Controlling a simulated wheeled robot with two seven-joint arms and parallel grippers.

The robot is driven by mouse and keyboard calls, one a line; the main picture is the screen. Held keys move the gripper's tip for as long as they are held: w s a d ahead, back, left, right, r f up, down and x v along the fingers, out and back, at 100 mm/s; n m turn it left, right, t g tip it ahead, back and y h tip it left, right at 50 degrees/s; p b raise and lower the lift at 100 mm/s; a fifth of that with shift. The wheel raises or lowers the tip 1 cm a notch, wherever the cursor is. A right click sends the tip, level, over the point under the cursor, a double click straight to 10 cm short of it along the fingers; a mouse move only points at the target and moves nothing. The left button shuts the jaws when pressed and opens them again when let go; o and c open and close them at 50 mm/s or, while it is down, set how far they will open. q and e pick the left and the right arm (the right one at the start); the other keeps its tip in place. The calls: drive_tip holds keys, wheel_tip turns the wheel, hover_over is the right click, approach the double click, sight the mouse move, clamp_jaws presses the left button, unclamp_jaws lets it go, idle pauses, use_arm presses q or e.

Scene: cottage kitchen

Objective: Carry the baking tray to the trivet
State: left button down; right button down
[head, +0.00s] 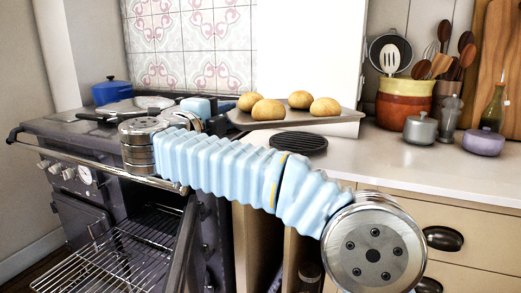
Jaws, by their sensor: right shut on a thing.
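The baking tray (278,122) is a flat grey tray carrying several round golden buns (268,110). It appears held above the counter, roughly level. My right gripper (224,117) is shut on the tray's left end, its fingers partly hidden by the arm. The trivet (299,142) is a round black ribbed disc lying on the counter, lower in the picture than the tray and apart from it. Nothing rests on its visible part. My left gripper is not in view.
The stove (70,150) stands at left with its oven open and a wire rack (110,255) showing. A blue pot (111,91) is on top. A utensil crock (404,103), grey pot (420,129) and lilac pot (482,142) stand at right. The front counter (420,170) is clear.

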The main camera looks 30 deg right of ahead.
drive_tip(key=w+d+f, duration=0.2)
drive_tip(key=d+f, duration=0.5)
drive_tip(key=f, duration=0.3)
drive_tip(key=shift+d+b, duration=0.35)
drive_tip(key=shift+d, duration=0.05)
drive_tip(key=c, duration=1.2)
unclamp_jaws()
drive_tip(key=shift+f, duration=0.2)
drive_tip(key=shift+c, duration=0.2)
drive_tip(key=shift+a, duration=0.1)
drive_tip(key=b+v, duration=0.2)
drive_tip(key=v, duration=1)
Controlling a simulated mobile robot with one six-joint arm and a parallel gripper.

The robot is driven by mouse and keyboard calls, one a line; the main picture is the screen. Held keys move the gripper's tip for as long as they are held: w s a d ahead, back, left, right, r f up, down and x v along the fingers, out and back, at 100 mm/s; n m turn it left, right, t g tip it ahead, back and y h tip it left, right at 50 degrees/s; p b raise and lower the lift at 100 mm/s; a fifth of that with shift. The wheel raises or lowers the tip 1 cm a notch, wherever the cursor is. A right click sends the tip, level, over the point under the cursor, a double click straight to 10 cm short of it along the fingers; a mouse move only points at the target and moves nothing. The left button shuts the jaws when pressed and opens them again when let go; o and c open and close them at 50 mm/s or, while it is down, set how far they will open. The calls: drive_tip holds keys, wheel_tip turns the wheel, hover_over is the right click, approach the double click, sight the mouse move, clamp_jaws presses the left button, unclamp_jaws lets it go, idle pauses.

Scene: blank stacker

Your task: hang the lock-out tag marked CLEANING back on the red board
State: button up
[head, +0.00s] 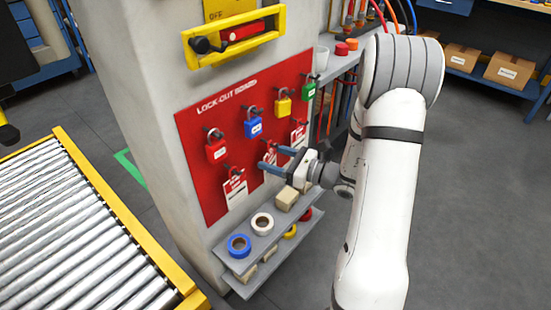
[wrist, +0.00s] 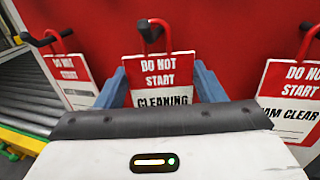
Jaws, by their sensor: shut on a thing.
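The CLEANING tag (wrist: 165,72) is a red and white card with a red loop at its top. It stands upright in front of the red board (head: 196,180), which also fills the back of the wrist view (wrist: 230,40). My gripper (head: 268,157) has its blue fingers shut on the tag's two side edges; in the wrist view the fingers (wrist: 160,85) flank it. The tag's loop overlaps a black-tipped peg (wrist: 142,24); I cannot tell whether it rests on it. In the head view the fingers partly hide the tag.
Another tag (head: 235,190) hangs to the left, and one (head: 299,132) to the right. Several padlocks, such as the blue one (head: 254,128), hang above. A shelf (head: 236,258) with tape rolls juts out below. A roller conveyor (head: 70,235) stands at left.

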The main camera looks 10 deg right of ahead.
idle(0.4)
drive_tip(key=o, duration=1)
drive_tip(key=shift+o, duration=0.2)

++++++++++++++++++++

Exactly reproduce each record, leaving out any pictures.

RESPONSE FOR THIS EXERCISE:
Controlling a simulated wheeled robot with two seven-joint arms and parallel grippers.

The robot is driven by mouse and keyboard calls, one a line; the main picture is the screen. Held keys move the gripper's tip for as long as they are held: w s a d ahead, back, left, right, r f up, down and x v along the fingers, out and back, at 100 mm/s; n m turn it left, right, t g tip it ahead, back and y h tip it left, right at 50 degrees/s; p b raise and lower the lift at 100 mm/s; a fifth of that with shift. The wheel raises or lowers the tip 1 cm a notch, wherever the cursor is. A right click sends the tip, level, over the point under the cursor, a double click straight to 10 cm short of it along the fingers; a mouse move only points at the target and moves nothing. The left button shuts the jaws when pressed and opens them again when let go; o and c open and close them at 50 mm/s or, while it is down, set how far they will open. q and e pick the left and the right arm (the right one at the start); the other keeps its tip in place. The calls: drive_tip holds keys, wheel_tip turns the wheel, hover_over is the right click, approach the double click, sight the mouse move, clamp_jaws presses the left button, unclamp_jaws lets it go, idle pauses, use_arm presses q or e.

Scene: cottage kitchen

Objective: Carry the baking tray to the trivet
State: left button down; right button down
[head, +0.00s] 
Jaws, by their sensor: right shut on a thing.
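The baking tray (278,122) is a flat grey tray carrying several round golden buns (268,110). It appears held above the counter, roughly level. My right gripper (224,117) is shut on the tray's left end, its fingers partly hidden by the arm. The trivet (299,142) is a round black ribbed disc lying on the counter, lower in the picture than the tray and apart from it. Nothing rests on its visible part. My left gripper is not in view.
The stove (70,150) stands at left with its oven open and a wire rack (110,255) showing. A blue pot (111,91) is on top. A utensil crock (404,103), grey pot (420,129) and lilac pot (482,142) stand at right. The front counter (420,170) is clear.

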The main camera looks 30 deg right of ahead.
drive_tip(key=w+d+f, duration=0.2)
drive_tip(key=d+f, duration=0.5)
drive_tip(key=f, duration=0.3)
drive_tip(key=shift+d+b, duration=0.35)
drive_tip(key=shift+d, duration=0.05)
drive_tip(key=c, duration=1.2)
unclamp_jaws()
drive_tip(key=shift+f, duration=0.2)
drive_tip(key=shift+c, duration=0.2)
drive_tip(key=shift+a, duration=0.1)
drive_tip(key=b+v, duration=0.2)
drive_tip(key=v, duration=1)
Controlling a simulated mobile robot with one six-joint arm and a parallel gripper.

The robot is driven by mouse and keyboard calls, one a line; the main picture is the screen. Held keys move the gripper's tip for as long as they are held: w s a d ahead, back, left, right, r f up, down and x v along the fingers, out and back, at 100 mm/s; n m turn it left, right, t g tip it ahead, back and y h tip it left, right at 50 degrees/s; p b raise and lower the lift at 100 mm/s; a fifth of that with shift. The wheel raises or lowers the tip 1 cm a notch, wherever the cursor is. A right click sends the tip, level, over the point under the cursor, a double click straight to 10 cm short of it along the fingers; a mouse move only points at the target and moves nothing. The left button shuts the jaws when pressed and opens them again when let go; o and c open and close them at 50 mm/s or, while it is down, set how far they will open. The calls: drive_tip holds keys, wheel_tip turns the wheel, hover_over is the right click, approach the double click, sight the mouse move, clamp_jaws presses the left button, unclamp_jaws lets it go, idle pauses.

Scene: blank stacker

Your task: hang the lock-out tag marked CLEANING back on the red board
State: button up
[head, +0.00s] 
[wrist, +0.00s] 
Jaws, by their sensor: shut on a thing.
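The CLEANING tag (wrist: 165,72) is a red and white card with a red loop at its top. It stands upright in front of the red board (head: 196,180), which also fills the back of the wrist view (wrist: 230,40). My gripper (head: 268,157) has its blue fingers shut on the tag's two side edges; in the wrist view the fingers (wrist: 160,85) flank it. The tag's loop overlaps a black-tipped peg (wrist: 142,24); I cannot tell whether it rests on it. In the head view the fingers partly hide the tag.
Another tag (head: 235,190) hangs to the left, and one (head: 299,132) to the right. Several padlocks, such as the blue one (head: 254,128), hang above. A shelf (head: 236,258) with tape rolls juts out below. A roller conveyor (head: 70,235) stands at left.

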The main camera looks 10 deg right of ahead.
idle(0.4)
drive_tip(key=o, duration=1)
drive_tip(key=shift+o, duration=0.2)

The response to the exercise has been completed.